Ansonsten arbeitet Wolrad Specht im Hand-Tufting-Verfahren. Die Tufting-Maschine funktioniert nach dem Prinzip der Nähmaschine. Die Fäden werden also reihenweise, ohne Knoten, mit Hilfe von Druckluft in das Gewebe „eingeschossen“. Vom Entwurf, den viele renommierte Gegenwarts-Künstler wie etwa Albert Oehlen, Thomas Bayerle oder Stefan Szcesny für ihn liefern, bis zum fertigen Teppich braucht es unzählige Arbeitsschritte: Vom Übertragen des Entwurfs auf Transparentpapier und auf das Gewebe über das Aufspannen des Erstrückens, das Ausfüllen der Flächen in kleinen Abschnitten, das Bestreichen mit Latex von der Rückseite bis hin zum Scheren der Oberfläche und Beschneiden der Kanten. Dazu kommen mühevolle Vorbereitungen der Wolle, die ein Färber in exakten Tönen einfärbt.

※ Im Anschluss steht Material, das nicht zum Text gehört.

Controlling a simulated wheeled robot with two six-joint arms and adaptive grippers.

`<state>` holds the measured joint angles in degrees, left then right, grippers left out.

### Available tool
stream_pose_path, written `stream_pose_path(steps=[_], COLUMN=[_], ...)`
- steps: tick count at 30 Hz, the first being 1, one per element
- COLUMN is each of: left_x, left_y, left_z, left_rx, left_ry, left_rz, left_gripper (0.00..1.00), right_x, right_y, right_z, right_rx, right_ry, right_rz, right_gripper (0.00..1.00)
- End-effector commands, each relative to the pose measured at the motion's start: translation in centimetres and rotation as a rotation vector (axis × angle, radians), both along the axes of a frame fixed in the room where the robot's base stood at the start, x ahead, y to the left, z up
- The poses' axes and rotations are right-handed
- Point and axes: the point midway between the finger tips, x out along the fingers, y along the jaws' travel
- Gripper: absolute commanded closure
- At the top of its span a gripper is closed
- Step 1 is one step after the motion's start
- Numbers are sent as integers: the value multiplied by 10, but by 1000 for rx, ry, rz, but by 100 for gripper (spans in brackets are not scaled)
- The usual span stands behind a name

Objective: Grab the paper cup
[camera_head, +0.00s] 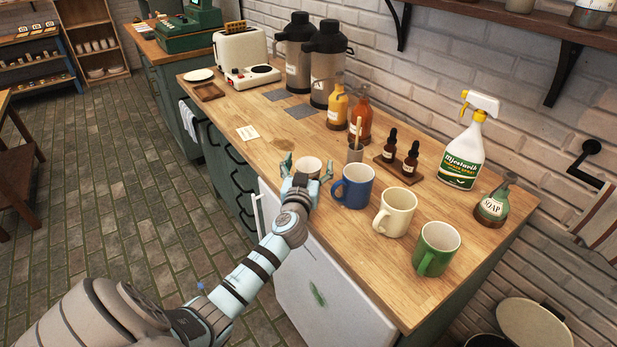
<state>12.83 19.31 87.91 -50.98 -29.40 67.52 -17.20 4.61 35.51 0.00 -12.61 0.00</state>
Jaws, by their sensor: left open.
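A small paper cup (309,166) stands on the wooden counter near its front edge, left of the blue mug. My left gripper (307,167) reaches in from the lower left and is open, with one finger on each side of the cup. The gripper's base hides the lower part of the cup. I cannot tell whether the fingers touch it. My right gripper is not in view.
A blue mug (353,186) stands close to the right of the cup, then a cream mug (395,213) and a green mug (437,249). Behind stand a stirrer holder (355,152) and a dropper-bottle tray (398,168). The counter (232,112) is mostly clear at left.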

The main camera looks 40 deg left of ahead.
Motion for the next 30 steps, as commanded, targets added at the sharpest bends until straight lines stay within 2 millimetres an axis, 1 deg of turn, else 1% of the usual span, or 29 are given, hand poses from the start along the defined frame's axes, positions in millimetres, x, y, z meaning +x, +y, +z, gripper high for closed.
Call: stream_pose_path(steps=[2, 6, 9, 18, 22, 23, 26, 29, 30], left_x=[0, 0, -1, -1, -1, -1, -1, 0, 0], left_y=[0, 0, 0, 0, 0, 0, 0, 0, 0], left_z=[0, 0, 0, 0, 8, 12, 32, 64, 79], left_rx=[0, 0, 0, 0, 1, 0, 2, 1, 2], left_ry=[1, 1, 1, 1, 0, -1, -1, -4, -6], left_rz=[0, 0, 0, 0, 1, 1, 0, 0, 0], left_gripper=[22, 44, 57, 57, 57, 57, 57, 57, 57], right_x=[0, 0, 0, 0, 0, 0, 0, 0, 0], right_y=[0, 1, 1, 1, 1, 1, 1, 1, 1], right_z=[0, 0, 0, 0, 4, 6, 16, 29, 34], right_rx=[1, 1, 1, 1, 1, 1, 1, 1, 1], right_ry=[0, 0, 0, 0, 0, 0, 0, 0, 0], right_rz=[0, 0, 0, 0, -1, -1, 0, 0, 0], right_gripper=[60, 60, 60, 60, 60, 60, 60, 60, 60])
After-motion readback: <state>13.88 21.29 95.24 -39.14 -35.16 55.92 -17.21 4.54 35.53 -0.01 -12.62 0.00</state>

Wolrad Specht hat sein Handwerk von der Pike auf gelernt: Nach der Lehre als Wollstoffmacher in Dahlerau studierte der heute 63-Jährige bei Rudolf Schoofs und Gerwald Kafka an der Wuppertaler Werkkunstschule Textildesign mit Diplom-Abschluss und ist als freier Künstler tätig. Er ist verheiratet und für seine drei Kinder Louisa, Jannick und Fiona da. Ehefrau Petra arbeitet an der Bergischen Universität. In seinem Stadtteil ist Wolrad Specht, der schlanke Mann mit dem gewinnenden Lächeln und starken Händen, für viele Kinder der „Hausmeister“ des schönen Backstein-Gebäudes, der mal eben mit seiner Druckluft einen Fahrradreifen aufpumpt.

Wie es weitergeht mit der Teppichkunst? „Ich habe schon eine Anfrage von Andreas Schulz, Professor an der Düsseldorfer Kunstakademie, für ein neues Projekt. Aber da müssen wir uns noch über den Preis einigen“, sagt Specht und schmunzelt.